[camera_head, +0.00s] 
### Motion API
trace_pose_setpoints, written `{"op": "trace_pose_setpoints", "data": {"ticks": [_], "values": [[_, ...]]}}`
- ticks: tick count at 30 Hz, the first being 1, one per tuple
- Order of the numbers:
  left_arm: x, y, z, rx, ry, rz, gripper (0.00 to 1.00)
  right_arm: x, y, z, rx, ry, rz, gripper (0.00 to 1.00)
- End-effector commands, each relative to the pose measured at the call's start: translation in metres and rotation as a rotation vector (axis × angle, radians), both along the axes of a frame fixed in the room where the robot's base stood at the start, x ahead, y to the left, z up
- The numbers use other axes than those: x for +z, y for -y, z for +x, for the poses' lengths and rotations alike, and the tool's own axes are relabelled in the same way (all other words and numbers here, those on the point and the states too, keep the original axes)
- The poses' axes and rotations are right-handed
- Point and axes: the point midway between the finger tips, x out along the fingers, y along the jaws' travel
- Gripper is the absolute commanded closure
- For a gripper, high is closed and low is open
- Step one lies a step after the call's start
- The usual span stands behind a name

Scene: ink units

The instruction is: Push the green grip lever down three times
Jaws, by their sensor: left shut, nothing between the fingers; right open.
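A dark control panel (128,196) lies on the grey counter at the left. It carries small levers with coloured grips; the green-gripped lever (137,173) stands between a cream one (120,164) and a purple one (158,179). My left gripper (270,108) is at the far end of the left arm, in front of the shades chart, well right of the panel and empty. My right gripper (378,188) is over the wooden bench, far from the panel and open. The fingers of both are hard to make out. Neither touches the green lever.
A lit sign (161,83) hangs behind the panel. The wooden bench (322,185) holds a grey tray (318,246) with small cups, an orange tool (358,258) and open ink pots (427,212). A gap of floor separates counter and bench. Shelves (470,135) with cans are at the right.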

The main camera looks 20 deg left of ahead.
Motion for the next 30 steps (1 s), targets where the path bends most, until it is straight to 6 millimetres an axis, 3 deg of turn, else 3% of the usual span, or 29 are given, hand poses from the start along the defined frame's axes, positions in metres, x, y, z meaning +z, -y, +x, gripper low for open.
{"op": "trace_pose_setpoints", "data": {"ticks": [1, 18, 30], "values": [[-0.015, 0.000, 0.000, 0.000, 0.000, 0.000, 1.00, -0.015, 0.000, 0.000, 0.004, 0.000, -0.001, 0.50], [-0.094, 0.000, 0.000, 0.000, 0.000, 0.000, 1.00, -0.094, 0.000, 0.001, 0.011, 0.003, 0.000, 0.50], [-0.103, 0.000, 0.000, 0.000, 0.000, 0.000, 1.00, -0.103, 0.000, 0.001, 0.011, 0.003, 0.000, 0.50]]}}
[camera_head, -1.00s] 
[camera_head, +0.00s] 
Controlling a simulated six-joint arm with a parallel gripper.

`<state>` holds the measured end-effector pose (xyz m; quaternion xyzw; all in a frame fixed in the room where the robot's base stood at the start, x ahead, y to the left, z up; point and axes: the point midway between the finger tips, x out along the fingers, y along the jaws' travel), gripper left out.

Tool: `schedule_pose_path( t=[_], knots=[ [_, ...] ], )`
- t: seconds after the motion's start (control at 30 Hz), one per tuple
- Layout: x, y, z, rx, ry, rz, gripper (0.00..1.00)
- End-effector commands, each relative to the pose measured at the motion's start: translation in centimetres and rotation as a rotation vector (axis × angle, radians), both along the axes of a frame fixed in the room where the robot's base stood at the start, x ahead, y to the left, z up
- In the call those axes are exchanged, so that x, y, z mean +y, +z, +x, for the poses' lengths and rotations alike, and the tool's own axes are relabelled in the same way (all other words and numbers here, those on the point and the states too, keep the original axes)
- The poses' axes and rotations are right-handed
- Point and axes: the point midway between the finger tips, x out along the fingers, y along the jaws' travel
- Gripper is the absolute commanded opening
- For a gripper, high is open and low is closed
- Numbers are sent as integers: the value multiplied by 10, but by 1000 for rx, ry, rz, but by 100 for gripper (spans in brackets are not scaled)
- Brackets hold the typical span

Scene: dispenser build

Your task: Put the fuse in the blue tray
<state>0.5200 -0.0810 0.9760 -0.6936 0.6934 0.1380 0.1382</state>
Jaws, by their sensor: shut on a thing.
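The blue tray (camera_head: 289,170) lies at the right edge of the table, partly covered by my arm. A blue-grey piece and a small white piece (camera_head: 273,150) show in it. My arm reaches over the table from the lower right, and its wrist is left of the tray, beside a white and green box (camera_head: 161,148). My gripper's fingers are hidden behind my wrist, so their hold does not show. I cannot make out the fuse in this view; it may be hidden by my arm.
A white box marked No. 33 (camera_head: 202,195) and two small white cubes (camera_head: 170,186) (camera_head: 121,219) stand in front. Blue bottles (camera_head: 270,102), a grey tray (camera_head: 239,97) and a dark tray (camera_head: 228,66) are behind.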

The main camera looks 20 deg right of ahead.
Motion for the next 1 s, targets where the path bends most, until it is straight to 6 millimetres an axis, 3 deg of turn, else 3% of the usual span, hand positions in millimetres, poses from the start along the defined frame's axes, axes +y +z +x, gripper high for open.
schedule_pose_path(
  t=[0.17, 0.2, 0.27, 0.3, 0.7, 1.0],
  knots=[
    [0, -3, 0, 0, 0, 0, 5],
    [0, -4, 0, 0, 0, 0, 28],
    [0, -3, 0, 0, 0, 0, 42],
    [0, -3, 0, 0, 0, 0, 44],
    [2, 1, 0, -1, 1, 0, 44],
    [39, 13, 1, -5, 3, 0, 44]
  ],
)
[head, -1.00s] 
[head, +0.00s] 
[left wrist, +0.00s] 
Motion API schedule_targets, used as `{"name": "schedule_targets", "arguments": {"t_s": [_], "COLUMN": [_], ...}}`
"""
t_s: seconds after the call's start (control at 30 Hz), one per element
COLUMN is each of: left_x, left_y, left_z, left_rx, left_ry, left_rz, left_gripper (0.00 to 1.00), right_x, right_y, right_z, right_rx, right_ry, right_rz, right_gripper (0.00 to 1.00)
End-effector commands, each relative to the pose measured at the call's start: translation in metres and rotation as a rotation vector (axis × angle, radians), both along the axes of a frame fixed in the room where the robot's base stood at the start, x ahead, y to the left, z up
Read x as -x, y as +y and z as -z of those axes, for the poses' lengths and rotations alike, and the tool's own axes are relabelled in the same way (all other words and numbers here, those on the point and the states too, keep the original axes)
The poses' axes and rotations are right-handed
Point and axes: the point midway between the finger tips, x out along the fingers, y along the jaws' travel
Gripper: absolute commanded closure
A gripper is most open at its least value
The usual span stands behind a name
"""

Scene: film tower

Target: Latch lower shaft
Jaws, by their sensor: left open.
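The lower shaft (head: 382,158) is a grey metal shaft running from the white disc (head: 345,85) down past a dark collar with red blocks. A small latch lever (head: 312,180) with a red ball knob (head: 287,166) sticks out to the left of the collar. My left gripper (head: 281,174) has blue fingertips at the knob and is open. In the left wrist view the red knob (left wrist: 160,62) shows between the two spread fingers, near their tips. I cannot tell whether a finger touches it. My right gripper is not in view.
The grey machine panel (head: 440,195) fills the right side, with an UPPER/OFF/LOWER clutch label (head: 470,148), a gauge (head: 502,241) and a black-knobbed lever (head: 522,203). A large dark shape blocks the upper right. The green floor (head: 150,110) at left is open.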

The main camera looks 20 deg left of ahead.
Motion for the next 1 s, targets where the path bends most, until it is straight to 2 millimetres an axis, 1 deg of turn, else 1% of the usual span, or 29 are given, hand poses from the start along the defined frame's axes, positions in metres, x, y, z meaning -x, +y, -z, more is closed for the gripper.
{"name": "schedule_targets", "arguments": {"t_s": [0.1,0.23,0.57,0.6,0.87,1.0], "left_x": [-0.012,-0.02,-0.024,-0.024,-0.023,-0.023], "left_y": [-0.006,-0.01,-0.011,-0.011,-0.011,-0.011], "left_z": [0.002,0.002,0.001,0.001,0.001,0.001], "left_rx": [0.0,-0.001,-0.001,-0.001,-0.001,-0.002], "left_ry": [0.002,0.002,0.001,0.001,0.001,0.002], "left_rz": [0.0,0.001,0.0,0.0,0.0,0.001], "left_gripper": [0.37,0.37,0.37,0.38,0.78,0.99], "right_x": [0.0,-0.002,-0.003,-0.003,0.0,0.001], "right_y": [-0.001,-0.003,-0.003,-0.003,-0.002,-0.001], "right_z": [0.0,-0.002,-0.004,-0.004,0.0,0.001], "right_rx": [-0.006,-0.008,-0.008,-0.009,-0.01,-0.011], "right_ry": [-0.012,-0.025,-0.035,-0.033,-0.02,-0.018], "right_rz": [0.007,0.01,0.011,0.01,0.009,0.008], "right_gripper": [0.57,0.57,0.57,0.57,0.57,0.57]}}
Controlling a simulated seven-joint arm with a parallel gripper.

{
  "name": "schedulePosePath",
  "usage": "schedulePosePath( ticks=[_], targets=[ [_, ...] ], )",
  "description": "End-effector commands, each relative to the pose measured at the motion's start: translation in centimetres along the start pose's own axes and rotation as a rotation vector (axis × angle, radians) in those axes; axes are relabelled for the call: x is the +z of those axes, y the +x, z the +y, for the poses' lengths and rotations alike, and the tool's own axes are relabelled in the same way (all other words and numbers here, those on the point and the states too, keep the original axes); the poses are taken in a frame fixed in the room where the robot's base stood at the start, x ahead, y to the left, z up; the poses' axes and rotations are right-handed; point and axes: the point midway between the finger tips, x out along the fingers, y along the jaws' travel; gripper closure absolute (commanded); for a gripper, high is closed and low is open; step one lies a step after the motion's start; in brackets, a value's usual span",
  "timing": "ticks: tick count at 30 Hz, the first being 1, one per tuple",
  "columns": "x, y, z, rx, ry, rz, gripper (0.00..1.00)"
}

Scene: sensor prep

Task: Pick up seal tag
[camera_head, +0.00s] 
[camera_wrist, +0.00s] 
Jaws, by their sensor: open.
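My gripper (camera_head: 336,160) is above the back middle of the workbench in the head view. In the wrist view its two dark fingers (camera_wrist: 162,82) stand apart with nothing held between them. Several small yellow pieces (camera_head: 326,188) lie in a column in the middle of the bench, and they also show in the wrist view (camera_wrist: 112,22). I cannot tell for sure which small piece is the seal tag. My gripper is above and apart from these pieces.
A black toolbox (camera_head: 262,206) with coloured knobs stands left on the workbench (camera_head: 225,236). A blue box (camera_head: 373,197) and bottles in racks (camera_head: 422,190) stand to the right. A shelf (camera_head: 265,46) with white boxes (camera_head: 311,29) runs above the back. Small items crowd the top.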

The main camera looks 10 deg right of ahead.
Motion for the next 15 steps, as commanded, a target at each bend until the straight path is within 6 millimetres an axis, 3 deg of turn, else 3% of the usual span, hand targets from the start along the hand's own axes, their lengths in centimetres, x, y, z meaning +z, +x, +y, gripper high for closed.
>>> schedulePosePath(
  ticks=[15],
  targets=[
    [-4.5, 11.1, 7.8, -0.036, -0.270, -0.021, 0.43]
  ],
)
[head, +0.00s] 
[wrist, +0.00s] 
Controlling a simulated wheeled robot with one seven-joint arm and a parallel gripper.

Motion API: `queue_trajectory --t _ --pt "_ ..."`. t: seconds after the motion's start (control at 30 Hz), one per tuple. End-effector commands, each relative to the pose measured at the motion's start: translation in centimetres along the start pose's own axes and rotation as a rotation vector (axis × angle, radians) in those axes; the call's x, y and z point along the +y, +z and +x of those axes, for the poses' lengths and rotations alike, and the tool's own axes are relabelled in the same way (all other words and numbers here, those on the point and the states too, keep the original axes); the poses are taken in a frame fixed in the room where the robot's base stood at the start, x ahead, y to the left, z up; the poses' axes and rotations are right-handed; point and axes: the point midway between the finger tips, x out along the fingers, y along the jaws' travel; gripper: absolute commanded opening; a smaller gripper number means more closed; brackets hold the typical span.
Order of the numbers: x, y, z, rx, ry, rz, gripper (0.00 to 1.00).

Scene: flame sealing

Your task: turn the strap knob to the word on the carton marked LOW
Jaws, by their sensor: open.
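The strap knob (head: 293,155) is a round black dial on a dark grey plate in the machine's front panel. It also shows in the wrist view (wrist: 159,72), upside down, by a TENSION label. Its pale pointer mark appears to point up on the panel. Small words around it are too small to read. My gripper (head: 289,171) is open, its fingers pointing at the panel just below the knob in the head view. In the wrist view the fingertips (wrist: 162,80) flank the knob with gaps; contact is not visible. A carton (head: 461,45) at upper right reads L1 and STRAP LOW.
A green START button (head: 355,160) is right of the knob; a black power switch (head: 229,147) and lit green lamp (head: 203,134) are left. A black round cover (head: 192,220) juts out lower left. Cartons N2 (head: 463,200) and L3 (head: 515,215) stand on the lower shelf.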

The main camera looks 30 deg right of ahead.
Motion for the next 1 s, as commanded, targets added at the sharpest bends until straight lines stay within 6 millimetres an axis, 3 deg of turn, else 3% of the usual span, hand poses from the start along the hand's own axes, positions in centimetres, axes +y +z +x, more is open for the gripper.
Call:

● ● ● ● ●

# Problem requirements:
Only the lines from the opening of the material through the line with "The instruction is: Push" should be echoed, exactly as written.

# Solution to the problem:
[camera_head, +0.00s] 
### Motion API
trace_pose_setpoints, written `{"op": "trace_pose_setpoints", "data": {"ticks": [_], "values": [[_, ...]]}}`
- ticks: tick count at 30 Hz, the first being 1, one per tuple
- Order of the numbers:
  left_arm: x, y, z, rx, ry, rz, gripper (0.00 to 1.00)
  right_arm: x, y, z, rx, ry, rz, gripper (0.00 to 1.00)
- End-effector commands, each relative to the pose measured at the call's start: translation in metres and rotation as a rotation vector (axis × angle, radians), both along the axes of a frame fixed in the room where the robot's base stood at the start, x ahead, y to the left, z up
- The numbers use other axes than those: x for +z, y for -y, z for +x, for the poses' lengths and rotations alike, and the tool's own axes are relabelled in the same way (all other words and numbers here, those on the point and the states too, keep the original axes)
- The poses' axes and rotations are right-handed
- Point and axes: the point midway between the finger tips, x out along the fingers, y along the jaws' travel
- Gripper is the absolute commanded closure
- For a gripper, high is closed and low is open
- Step one lies a step after the call's start
- The usual span stands behind a name

Scene: ink units

The instruction is: Push the green grip lever down three times

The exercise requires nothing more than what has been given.